Keeping Deposits Local Act
This bill amends the Federal Deposit Insurance Act to change how certain reciprocal deposits are treated for purposes related to brokered deposits. Specifically, it creates a tiered schedule that determines what portion of reciprocal deposits held by an agent institution will not be counted as “funds obtained by or through a deposit broker.” The aim appears to shift the regulatory treatment of reciprocal deposits, potentially altering how much funding from reciprocal deposits can be used without triggering brokered-deposit restrictions. The bill also tightens who can qualify as an “agent institution” by requiring that, at the most recent exam, the institution received a CAMELS rating of 1, 2, or 3. In short, the bill lowers or raises the brokered-deposit exemption depending on the size of an institution’s liabilities and narrows which institutions can serve as funding agents based on safety and soundness ratings.
Key Points
- 1New exemption schedule for reciprocal deposits not considered brokered:
- 2- 50% exemption for the portion up to $1,000,000,000 of total liabilities.
- 3- 40% exemption for the portion above $1,000,000,000 up to $10,000,000,000.
- 4- 30% exemption for the portion above $10,000,000,000 up to $250,000,000,000.
- 5- 20% exemption for the portion above $250,000,000,000 up to $1,000,000,000,000.
- 6- 2% exemption for the portion above $1,000,000,000,000.
- 7Section 29(i) of the FDIA is amended to implement the new exemption formula, altering how much reciprocal funding is treated as non-brokered.

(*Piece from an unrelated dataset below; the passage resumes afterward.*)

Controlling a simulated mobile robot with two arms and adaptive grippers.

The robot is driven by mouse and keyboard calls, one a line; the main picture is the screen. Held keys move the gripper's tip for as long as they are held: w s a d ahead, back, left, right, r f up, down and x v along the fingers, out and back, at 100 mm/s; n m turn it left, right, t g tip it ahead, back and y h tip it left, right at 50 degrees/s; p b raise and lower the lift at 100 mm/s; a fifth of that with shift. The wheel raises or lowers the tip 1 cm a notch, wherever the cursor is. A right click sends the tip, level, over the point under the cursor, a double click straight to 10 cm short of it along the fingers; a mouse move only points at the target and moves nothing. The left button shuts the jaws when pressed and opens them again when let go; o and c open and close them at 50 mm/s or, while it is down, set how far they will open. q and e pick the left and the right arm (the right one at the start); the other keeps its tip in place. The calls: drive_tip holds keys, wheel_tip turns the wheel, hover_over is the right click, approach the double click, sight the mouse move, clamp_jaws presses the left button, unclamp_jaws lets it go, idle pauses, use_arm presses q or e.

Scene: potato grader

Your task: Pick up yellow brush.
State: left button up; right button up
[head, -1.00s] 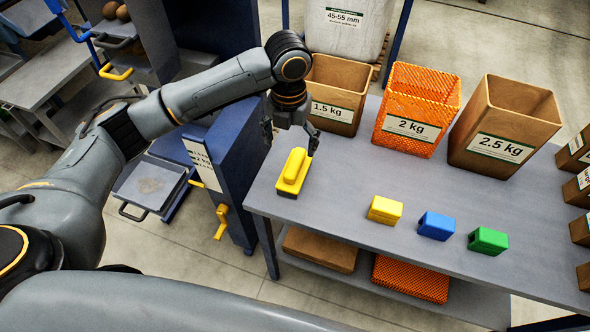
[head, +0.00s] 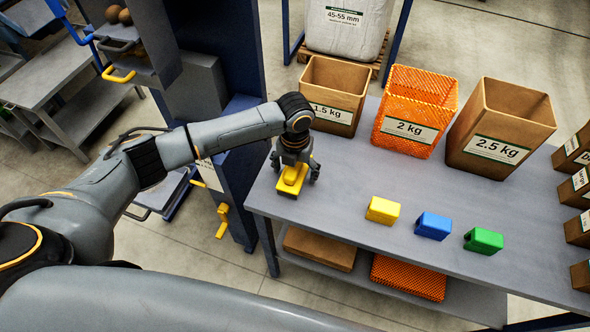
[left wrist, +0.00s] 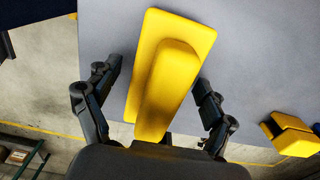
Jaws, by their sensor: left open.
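The yellow brush (head: 291,181) lies on the grey table near its left end, with its dark underside on the tabletop. My left gripper (head: 294,172) is directly above it, pointing down, and hides its far part in the head view. In the left wrist view the brush (left wrist: 172,75) runs slightly tilted between the two fingers of my left gripper (left wrist: 155,105). The fingers are open, one on each side, with gaps to the brush. My right gripper is not in view.
A yellow block (head: 383,210), a blue block (head: 434,226) and a green block (head: 484,241) stand right of the brush on the table (head: 345,185). Behind are a 1.5 kg bag (head: 333,90), an orange 2 kg bag (head: 412,105) and a 2.5 kg bag (head: 500,125).

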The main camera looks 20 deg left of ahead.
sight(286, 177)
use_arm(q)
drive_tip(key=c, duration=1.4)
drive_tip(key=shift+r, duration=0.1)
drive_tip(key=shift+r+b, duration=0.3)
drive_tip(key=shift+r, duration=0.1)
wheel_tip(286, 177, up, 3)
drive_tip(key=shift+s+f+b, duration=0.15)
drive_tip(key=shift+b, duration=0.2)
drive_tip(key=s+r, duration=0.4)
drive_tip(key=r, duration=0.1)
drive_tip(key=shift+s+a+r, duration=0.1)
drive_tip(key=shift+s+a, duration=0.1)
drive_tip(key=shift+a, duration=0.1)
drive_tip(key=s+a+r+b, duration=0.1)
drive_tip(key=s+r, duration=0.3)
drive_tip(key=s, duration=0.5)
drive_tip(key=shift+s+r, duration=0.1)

- 8Definition of “agent institution” is tightened: an institution can be an agent only if, at its most recent exam under section 10(d), it was rated CAMELS 1, 2, or 3 (best-to-satisfactory ratings). This narrows which banks can serve as agents for reciprocal deposits.
- 9The changes affect how brokered-deposit restrictions apply to funded reciprocal deposits, potentially altering funding strategies for insured depository institutions based on size and risk assessment.